Leggendo il sito web ufficiale della location neocatecumenale di Porto S.
Giorgio, l’unico scossone emotivo degno di essere riportato nella newsletter è
stata la morte di Bergoglio. Il cammino neocatecumenale, per quanto riguarda il
dialogo interreligioso tra ebrei e cristiani, secondo le testimonianze
rilasciate al telefono dai responsabili, è molto attivo in numerosi Paesi del
mondo, tra i quali gli USA, dove si cita anche un memorabile concerto a New York
offerto dalla comunità ebraica locale.
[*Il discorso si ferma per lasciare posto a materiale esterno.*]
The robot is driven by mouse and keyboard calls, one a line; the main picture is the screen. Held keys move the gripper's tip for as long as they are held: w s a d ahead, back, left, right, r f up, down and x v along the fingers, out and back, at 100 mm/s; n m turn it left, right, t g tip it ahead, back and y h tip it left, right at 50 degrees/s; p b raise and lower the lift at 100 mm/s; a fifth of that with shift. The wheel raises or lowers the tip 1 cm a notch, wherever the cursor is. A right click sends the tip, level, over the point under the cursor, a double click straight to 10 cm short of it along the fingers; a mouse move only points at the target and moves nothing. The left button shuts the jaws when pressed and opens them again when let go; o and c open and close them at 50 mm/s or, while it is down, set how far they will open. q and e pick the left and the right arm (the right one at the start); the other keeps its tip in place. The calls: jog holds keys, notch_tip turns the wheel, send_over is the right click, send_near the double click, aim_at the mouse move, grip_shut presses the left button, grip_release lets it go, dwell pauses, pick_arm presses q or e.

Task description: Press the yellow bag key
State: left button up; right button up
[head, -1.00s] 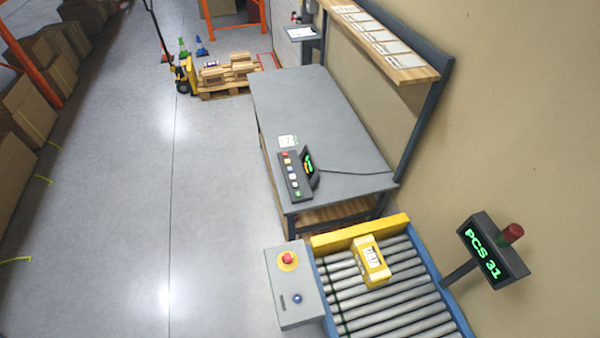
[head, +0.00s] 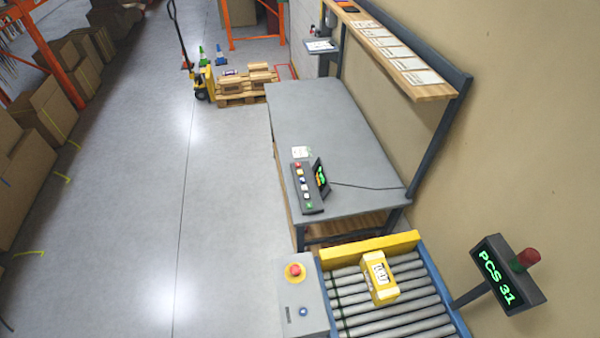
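A dark key panel (head: 306,193) lies near the front left edge of the grey table. It carries a row of small coloured keys, with a red one (head: 297,165) at the far end and a green one (head: 309,205) at the near end. A small key just below the red one (head: 299,173) looks yellowish, but it is too small to be sure it is the yellow bag key. A tilted display (head: 321,175) with green and orange marks stands beside the panel. Neither of my grippers is in view.
A grey table (head: 340,135) stands before a shelf (head: 400,60). Nearer are a roller conveyor (head: 400,312) with a yellow package (head: 379,279), a control box (head: 300,318) with a red button, and a "PCS 31" sign (head: 497,278).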

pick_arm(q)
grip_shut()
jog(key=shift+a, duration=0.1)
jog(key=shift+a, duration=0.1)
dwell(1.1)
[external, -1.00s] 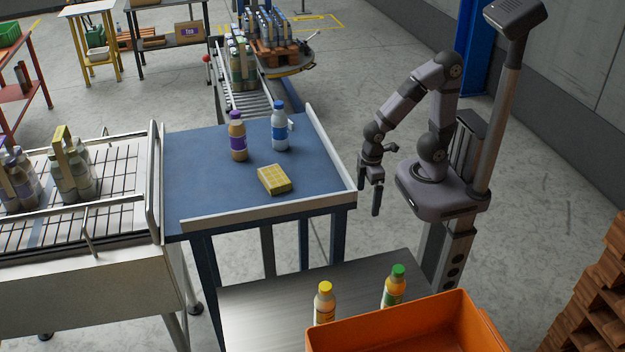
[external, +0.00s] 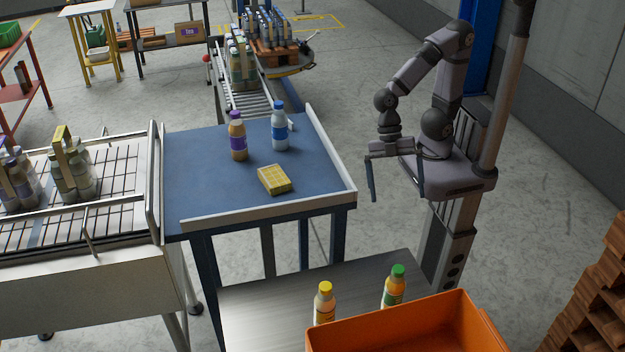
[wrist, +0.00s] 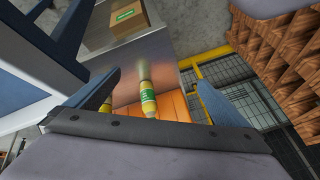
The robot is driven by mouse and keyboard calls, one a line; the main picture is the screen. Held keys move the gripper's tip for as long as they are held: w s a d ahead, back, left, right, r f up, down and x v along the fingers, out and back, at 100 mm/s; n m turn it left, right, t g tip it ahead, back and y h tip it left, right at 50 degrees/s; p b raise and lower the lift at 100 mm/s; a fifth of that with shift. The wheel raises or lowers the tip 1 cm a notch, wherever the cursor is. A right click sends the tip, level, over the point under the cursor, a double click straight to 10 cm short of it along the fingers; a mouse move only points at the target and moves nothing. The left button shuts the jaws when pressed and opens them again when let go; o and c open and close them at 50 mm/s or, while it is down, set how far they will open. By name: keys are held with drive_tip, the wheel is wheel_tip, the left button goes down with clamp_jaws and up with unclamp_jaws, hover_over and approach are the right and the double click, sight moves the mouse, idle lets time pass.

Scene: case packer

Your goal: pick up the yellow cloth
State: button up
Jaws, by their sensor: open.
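The yellow cloth (external: 274,180) lies as a flat folded block on the blue table (external: 190,190), near its front rim. It is not visible in the wrist view. My gripper (external: 394,184) is open and empty, pointing down to the right of the table, beyond its right rim and apart from the cloth. Its two spread fingers (wrist: 158,78) also show in the wrist view, with a bottle seen below between them.
A purple-capped bottle (external: 237,137) and a blue-capped bottle (external: 279,127) stand behind the cloth. A raised white rim (external: 270,210) edges the table front. Below are a steel table (external: 260,300), yellow-capped (external: 324,304) and green-capped bottles (external: 394,288), and an orange crate (external: 400,335).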

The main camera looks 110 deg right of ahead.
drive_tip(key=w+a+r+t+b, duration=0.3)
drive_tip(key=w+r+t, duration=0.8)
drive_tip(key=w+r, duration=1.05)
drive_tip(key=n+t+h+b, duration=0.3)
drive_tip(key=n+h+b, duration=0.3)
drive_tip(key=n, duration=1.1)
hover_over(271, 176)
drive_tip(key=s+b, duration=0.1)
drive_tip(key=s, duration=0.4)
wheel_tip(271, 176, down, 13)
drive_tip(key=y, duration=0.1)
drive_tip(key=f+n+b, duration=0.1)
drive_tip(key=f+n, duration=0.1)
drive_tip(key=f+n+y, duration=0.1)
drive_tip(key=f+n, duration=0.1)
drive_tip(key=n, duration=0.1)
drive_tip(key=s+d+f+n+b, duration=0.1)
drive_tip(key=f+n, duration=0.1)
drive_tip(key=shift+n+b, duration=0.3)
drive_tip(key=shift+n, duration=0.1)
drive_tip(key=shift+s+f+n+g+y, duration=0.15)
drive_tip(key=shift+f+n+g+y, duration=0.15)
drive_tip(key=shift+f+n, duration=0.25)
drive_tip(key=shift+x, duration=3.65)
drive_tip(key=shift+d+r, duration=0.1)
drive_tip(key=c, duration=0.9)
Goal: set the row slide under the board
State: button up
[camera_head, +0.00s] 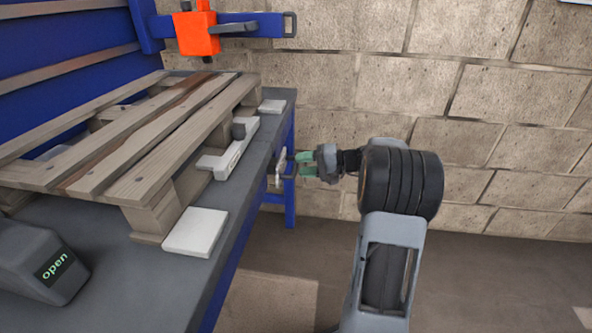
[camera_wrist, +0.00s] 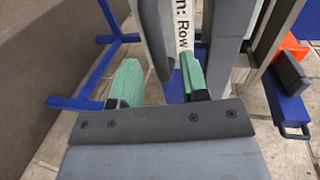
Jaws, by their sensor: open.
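A pale slide with a dark knob (camera_head: 232,150) lies on the table beside the pallet, its inner end close to the deck boards; whether it reaches under them is hard to tell. The wooden boards (camera_head: 150,140) form the pallet's top. My gripper (camera_head: 300,163) is open, with green fingertips, just off the table's right edge, beside a small pale fitting (camera_head: 280,166). In the wrist view the green fingers (camera_wrist: 160,82) are apart; a white strip lettered "n: Row" (camera_wrist: 184,25) shows by the right one. I cannot tell whether they touch.
White blocks lie on the grey table (camera_head: 223,245) near the pallet's corners (camera_head: 196,232) (camera_head: 271,106). A box reading "open" (camera_head: 45,265) stands front left. An orange block on a blue arm (camera_head: 196,33) is above the far end.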

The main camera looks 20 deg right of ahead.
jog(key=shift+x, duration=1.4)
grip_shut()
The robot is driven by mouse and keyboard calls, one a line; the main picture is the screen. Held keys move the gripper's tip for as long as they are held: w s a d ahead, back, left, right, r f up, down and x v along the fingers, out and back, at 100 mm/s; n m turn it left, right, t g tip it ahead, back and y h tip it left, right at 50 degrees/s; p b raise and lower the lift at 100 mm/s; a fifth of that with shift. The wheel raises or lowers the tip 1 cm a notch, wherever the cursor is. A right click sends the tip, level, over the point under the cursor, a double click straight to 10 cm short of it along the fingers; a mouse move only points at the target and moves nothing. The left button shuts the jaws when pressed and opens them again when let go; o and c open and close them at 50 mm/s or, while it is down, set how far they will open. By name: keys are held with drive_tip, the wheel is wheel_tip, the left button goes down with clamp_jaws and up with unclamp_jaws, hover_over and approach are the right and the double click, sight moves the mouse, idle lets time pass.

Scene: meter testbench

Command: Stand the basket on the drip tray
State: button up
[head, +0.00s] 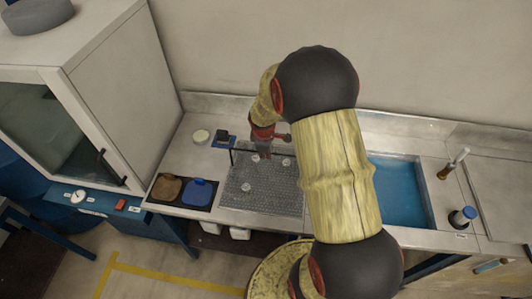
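A grey mesh-like surface (265,198) lies in the middle of the bench with several small white pieces on or in it. It looks like the wire basket, but I cannot tell for sure whether it is the basket or the drip tray. A thin dark bar (232,157) stands at its left back edge, perhaps a handle. My gripper (263,153) points down over the back part of the mesh, beside this bar. Its fingers are small and partly hidden, so I cannot tell whether they are open or touch anything. My arm hides the bench right of the mesh.
A blue basin (400,190) is right of my arm. A dark tray (153,202) with brown and blue items is left of the mesh. A white cabinet (112,100) stands at the left. A dark bottle (462,217) and a brush-like tool (453,163) stand at the right.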

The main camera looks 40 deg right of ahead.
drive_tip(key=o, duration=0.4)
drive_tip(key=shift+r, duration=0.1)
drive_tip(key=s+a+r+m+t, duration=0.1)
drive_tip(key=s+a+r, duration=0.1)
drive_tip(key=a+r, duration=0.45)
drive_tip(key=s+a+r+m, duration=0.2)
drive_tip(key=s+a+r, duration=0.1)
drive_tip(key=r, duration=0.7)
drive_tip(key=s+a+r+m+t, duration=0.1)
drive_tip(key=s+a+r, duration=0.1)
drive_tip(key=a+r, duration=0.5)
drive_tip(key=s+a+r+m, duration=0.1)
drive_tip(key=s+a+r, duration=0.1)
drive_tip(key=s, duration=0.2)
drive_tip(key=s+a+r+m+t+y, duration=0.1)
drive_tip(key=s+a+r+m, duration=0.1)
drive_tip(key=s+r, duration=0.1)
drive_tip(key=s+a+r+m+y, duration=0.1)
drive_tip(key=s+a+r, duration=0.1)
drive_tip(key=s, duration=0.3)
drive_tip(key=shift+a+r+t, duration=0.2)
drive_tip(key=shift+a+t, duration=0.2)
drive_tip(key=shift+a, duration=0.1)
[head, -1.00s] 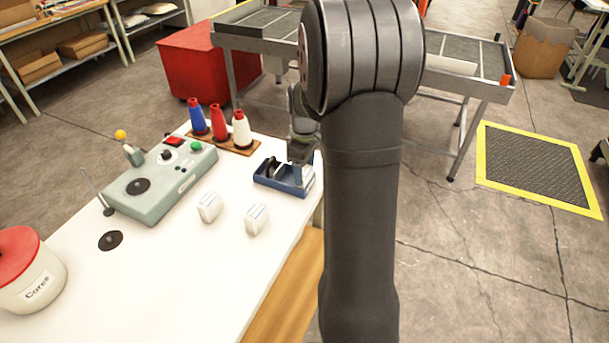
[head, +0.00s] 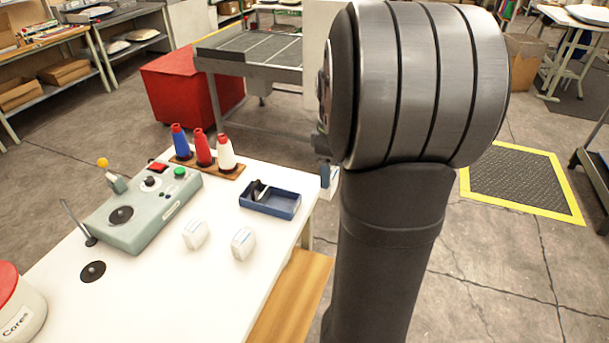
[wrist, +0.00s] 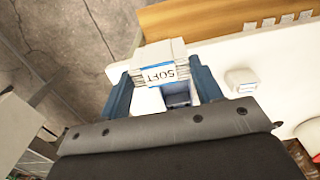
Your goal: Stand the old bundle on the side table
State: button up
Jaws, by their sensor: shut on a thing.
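My gripper (wrist: 163,82) is shut on a white bundle (wrist: 160,55) with a blue-edged label reading "SOFT", between its blue fingers in the wrist view. In the head view my arm hides most of the gripper; one blue finger (head: 325,174) and a white edge of the bundle (head: 333,184) show beside the work table's right edge. The blue tray (head: 272,209) on the white work table (head: 165,290) holds a black item (head: 258,190). I cannot tell which surface is the side table.
Two white packs (head: 195,234) (head: 243,243) stand on the work table. Thread cones (head: 203,148), a green control box (head: 145,212) and a cores tub (head: 20,315) are left of the tray. A red bin (head: 185,85) and grey slatted table (head: 260,50) stand behind.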

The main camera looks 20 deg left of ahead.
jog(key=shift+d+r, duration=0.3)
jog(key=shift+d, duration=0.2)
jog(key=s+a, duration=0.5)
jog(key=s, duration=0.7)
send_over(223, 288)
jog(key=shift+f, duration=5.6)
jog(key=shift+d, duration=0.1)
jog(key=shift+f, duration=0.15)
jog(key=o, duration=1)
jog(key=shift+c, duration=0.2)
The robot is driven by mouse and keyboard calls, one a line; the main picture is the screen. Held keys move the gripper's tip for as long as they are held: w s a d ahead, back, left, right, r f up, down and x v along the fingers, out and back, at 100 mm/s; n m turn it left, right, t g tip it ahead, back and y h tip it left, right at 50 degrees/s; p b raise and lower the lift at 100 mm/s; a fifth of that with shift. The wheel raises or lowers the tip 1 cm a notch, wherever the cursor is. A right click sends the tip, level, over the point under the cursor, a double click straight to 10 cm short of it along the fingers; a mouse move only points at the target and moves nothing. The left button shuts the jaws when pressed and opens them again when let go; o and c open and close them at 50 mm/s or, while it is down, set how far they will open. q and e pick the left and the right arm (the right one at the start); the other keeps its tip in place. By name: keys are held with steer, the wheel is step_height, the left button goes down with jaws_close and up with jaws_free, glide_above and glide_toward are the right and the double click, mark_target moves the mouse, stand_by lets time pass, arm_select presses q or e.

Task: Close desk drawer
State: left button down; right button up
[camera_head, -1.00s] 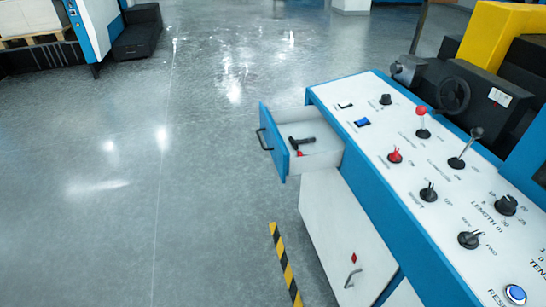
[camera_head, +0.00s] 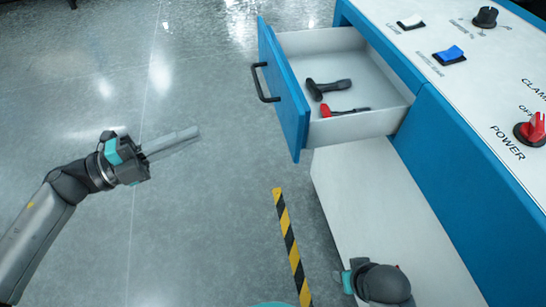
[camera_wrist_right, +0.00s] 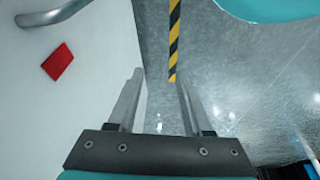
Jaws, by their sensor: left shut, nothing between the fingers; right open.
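The desk drawer (camera_head: 283,92) stands open, pulled out to the left from the white and blue desk (camera_head: 455,150). Its blue front has a black handle (camera_head: 262,83). A black-handled tool (camera_head: 328,88) and a red-handled tool (camera_head: 344,111) lie inside. My left gripper (camera_head: 196,133) is shut and empty, left of and a little below the drawer front, apart from it. My right arm shows only in part at the bottom, in front of the desk. In the right wrist view my right gripper (camera_wrist_right: 157,100) is open and empty, beside the desk's white side (camera_wrist_right: 85,90).
Switches and a red power knob (camera_head: 530,130) sit on the desk top. A yellow and black floor stripe (camera_head: 290,240) runs below the drawer. In the right wrist view a red diamond mark (camera_wrist_right: 57,62) and a metal handle (camera_wrist_right: 52,15) are close by. The floor at left is clear.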

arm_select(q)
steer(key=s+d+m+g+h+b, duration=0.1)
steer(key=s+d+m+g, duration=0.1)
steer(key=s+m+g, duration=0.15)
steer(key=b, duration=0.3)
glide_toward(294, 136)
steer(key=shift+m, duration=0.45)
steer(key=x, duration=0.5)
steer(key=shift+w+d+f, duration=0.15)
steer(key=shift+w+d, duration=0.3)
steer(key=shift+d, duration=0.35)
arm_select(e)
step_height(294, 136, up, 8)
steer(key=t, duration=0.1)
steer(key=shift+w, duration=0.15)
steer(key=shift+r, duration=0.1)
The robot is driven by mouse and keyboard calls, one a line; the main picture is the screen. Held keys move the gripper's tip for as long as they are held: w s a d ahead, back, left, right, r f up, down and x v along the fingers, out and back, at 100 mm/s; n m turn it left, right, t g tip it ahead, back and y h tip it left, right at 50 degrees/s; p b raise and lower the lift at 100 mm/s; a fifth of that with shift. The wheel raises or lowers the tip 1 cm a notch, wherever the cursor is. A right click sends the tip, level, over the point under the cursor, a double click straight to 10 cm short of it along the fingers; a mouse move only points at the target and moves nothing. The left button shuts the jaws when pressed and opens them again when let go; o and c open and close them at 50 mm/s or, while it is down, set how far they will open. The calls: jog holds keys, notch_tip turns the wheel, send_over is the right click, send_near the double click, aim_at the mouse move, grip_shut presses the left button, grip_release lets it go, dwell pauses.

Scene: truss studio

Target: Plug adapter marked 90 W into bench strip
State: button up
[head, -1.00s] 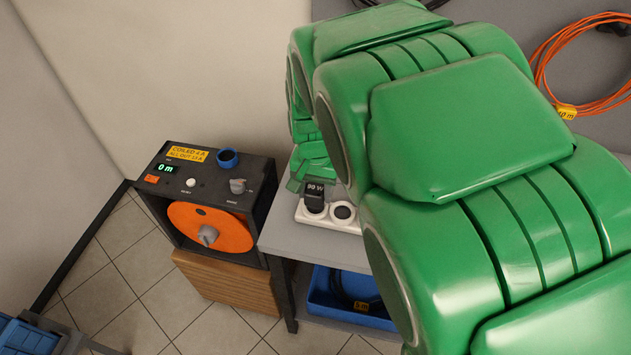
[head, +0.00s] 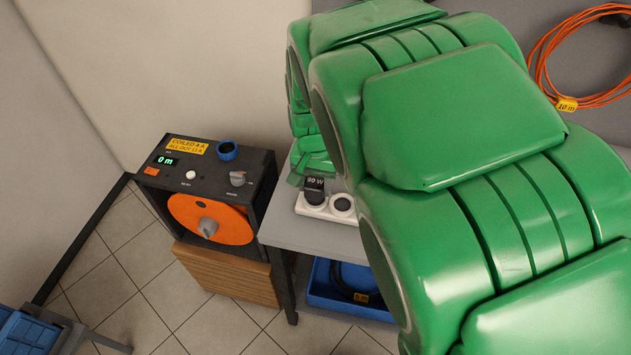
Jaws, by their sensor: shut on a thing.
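The black adapter marked 90 W (head: 314,190) is upright at the left socket of the white bench strip (head: 326,212). Its lower end meets or hovers just over that socket; I cannot tell whether it is fully seated. The strip's right socket is empty. My gripper (head: 311,170) is shut on the adapter from above and behind. Its fingers are mostly hidden by my green arm, which also covers the strip's right end.
The strip lies on a grey bench (head: 290,230). A cable reel unit (head: 208,200) with an orange drum stands to the left on a wooden box (head: 228,275). A blue bin (head: 325,298) is below the bench. An orange cable coil (head: 580,60) lies upper right.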

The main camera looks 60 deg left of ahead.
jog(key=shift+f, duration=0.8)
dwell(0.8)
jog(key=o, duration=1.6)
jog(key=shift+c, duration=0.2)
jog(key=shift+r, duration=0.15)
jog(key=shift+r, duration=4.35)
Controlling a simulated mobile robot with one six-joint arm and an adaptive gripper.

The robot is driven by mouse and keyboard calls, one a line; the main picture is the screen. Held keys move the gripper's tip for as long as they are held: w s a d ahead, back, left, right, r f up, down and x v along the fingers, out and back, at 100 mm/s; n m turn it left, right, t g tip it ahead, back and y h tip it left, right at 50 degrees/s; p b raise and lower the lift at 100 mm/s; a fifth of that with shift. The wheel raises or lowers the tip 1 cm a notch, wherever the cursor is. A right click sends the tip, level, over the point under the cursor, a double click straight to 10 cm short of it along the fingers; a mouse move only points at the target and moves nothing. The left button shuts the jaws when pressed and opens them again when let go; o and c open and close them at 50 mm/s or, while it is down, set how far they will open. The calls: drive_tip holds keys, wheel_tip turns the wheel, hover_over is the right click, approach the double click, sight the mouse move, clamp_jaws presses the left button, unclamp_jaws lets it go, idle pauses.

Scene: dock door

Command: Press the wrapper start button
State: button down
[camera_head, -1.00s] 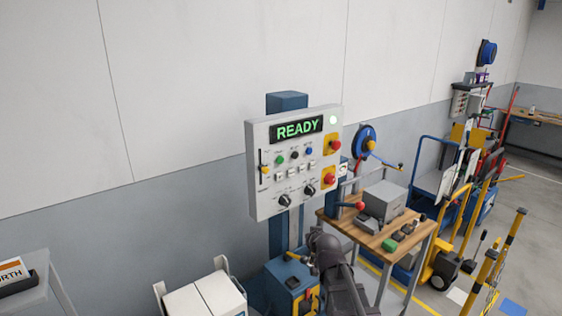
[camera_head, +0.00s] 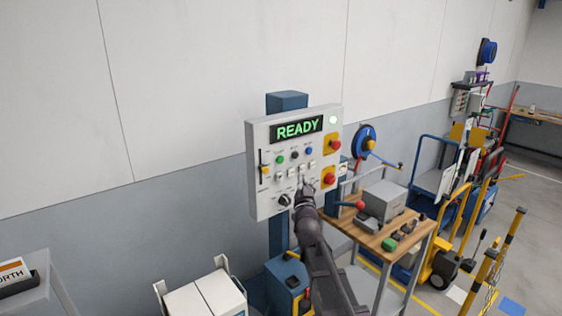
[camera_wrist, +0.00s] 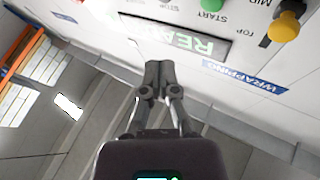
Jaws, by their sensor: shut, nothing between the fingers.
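The wrapper control panel (camera_head: 258,196) is a pale box on a blue post, with a lit green READY display (camera_head: 297,128). The green start button (camera_head: 280,160) sits under the display, left of a black and a blue button. In the wrist view the panel is upside down; the green button (camera_wrist: 212,4), labelled START, is cut by the top edge. My gripper (camera_head: 304,184) is in front of the panel's lower middle, below and right of the green button. In the wrist view my gripper (camera_wrist: 158,66) is shut and empty, apart from the green button.
A yellow slider knob (camera_wrist: 287,25) is left of the green button in the head view. Two red buttons on yellow plates (camera_head: 330,176) line the panel's right side. A wooden-topped bench (camera_head: 366,238) stands right of the panel, and a white box (camera_head: 200,300) below left.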

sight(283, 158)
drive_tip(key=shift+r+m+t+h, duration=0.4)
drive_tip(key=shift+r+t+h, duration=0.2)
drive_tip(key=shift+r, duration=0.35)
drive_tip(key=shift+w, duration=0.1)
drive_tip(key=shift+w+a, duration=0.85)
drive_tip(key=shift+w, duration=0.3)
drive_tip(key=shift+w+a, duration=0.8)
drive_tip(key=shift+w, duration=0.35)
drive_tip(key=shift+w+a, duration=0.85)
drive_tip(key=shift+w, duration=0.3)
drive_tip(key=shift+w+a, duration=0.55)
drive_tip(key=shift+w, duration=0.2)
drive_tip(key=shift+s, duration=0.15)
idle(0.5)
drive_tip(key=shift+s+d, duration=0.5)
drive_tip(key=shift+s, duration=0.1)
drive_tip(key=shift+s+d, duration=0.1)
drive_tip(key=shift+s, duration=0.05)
Per quanto riguarda invece un’eventuale
accoglienza in Italia di ebrei organizzati in gruppi, tutte le fonti laiche e
religiose intervistate si sono trincerate dietro un generico “no-comment”; anzi,
di eventuali presenze sul territorio marchigiano di gruppi provenienti da
Israele non se ne vuole proprio parlare.
Su un piano invece laico, accademico e strategico-militare, prosegue a gonfie
vele l’impegno dell’Italia, in questo caso lontano dai riflettori mediatici, in
sostegno attivo all’IDF. È di non molte settimane fa, infatti, la notizia
riportata da “Il Manifesto”, dell’ennesimo carico di armi che il tribunale del
riesame di Ravenna ha definitivamente bloccato in porto confermando la sentenza
di sequestro di 14 tonnellate di componenti per un valore di 250 mila. La
fornitura proveniva dalla Valforge di Lecco ed era destinata alla IMI System,
principale produttore di armi e munizioni per l’esercito israeliano. Il tutto in
violazione di quel che resta della legge 185 del 1990 e senza essere iscritta
nell’infame registro nazionale degli esportatori di sistema d’armamento.